Direction: The material below contains a line with "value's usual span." and a line with "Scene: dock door". Copy exactly those two lines and all lines between them.
----
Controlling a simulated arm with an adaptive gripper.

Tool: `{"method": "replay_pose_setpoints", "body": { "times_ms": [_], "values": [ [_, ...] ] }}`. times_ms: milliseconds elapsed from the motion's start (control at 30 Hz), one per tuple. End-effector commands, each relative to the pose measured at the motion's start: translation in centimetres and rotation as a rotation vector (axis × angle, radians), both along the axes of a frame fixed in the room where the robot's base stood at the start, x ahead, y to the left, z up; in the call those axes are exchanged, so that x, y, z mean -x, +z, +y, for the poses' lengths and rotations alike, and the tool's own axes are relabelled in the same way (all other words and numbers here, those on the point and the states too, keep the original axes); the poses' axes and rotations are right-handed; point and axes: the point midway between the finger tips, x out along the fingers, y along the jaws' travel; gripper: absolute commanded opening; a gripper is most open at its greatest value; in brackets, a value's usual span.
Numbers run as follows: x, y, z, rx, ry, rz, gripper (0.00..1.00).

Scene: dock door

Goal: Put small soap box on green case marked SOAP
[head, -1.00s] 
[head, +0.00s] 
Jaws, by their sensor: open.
----
Solution below:
Tool: `{"method": "replay_pose_setpoints", "body": { "times_ms": [_], "values": [ [_, ...] ] }}`. times_ms: milliseconds elapsed from the motion's start (control at 30 Hz), one per tuple. End-effector commands, each relative to the pose measured at the motion's start: translation in centimetres and rotation as a rotation vector (axis × angle, radians), both along the axes of a frame fixed in the room where the robot's base stood at the start, x ahead, y to the left, z up; in the call those axes are exchanged, so that x, y, z mean -x, +z, +y, for the poses' lengths and rotations alike, and the tool's own axes are relabelled in the same way (all other words and numbers here, those on the point and the states too, keep the original axes); the poses' axes and rotations are right-handed; point and axes: the point midway between the finger tips, x out along the fingers, y along the jaws' travel; gripper: absolute commanded opening; a gripper is most open at its greatest value; in brackets, a value's usual span.
Numbers run as follows: x, y, z, rx, ry, rz, gripper (0.00..1.00).

Scene: dock door

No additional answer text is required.